Titans Battle it out at New York's Americana Week Sales

An Important Searls Family Chippendale Highly Inlaid Cherrywood and Mahogany Chest of Drawers, Attributed to Nathan Lombard, Sutton, Massachusetts, circa 1800. Est. $250/700,000; Sold for $872,500. Courtesy Sotheby’s New York, Important Americana, 21 & 22 January 2011, lot 337. An Important Searls Family Chippendale Highly Inlaid Cherrywood and Mahogany Chest of Drawers, Attributed to Nathan Lombard, Sutton, Massachusetts, circa 1800. Est. $250/700,000; Sold for $872,500. Courtesy Sotheby’s New York, Important Americana, 21 & 22 January 2011, lot 337.
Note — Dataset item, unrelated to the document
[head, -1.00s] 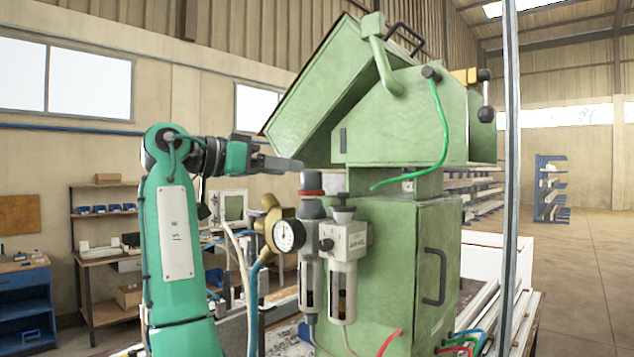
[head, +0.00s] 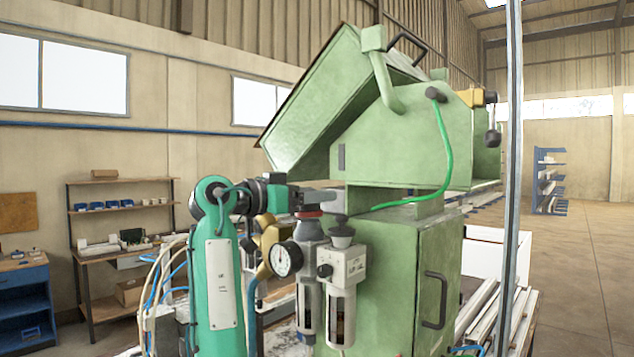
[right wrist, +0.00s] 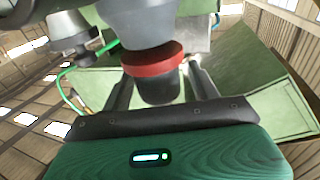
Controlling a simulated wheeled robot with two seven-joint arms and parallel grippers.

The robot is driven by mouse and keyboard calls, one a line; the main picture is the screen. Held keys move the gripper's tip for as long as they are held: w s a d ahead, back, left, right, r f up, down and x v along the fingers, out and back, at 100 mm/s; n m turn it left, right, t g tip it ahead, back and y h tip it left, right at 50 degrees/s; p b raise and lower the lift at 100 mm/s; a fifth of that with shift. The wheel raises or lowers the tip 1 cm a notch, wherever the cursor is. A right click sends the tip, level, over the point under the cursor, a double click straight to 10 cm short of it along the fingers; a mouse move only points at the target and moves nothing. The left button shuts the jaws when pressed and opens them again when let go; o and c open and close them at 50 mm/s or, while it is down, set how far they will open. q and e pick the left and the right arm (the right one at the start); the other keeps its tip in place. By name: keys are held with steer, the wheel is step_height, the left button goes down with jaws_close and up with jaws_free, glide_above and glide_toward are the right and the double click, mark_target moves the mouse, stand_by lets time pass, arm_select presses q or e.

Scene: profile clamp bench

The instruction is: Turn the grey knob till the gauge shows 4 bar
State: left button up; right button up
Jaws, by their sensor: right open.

NEW YORK CITY – One tipped his pen. The other tilted his chin. With economy of gesture, antiques dealers Todd Prickett and G.W. Samaha faced off for some of the finest American furniture offered during New York’s Americana Week auctions during the third week of January. Competition for the best of the best has not been so heated since the 1920s, when proxies for Henry duPont, Francis Garvan, and Henry Ford waged another such battle of the paddles.
 
Christie’s
The sparring began at Christie’s on January 21, where 223 lots grossed $12.8 million. The total, more than double low estimate, is the Rockefeller Plaza auction house’s best result in the category since 2007.
 
Christie’s attributed an iconic Newport form, a mahogany bureau table with a blocked façade and three carved shells (see image), to master craftsman John Goddard. Made around 1765 for his daughter, Catherine Goddard, the bureau table descended in the family before Newport antiques dealer George E. Vernon acquired it and sold it to the Nicholas Browns of Providence.  The bureau table last came up at Sotheby’s in 2005, selling to a collector for $940,000. Underbid by Samaha, it resold this January to C.L. Prickett Antiques of Yardley, Pa., for $5,682,500, a record for the form.
 
Prickett and Samaha competed again when a delicately inlaid Pembroke table attributed to William Whitehead of New York crossed the block.  Auctioned as the part of the Nicholson collection in 1995, it resold to Pricket for $194,500. A Federal side chair with crisp carvings attributed to carver Samuel McIntire of Salem, Massachusetts (see image), sold to Prickett for $662,500. The shield-back example is from a set of eight chairs made for Elias Hasket Derby (America’s first millionaire) and his wife, Elizabeth Crowninshield Derby of Salem.  The Museum of Fine Arts, Boston, owns four chairs from the set. A fifth is at Winterthur.  Also selling to Prickett, for $182,500, was a Pennsylvania spice cabinet with an elaborate bonnet top.
 
Samaha acquired a joined, carved and painted oak Connecticut “Sunflower” chest of 1675-1710 for $482,500 and a tall clock with English works and carving attributed to James Reynolds of Philadelphia for $290,500. A second carved and painted Massachusetts “Hadley” chest of circa 1700 went to Connecticut collector William Mayer, also for $482,500. Both pieces were part of the WEA Enterprises Corporate Collection formed by Eric Martin Wunsch, as was the Salem side chair.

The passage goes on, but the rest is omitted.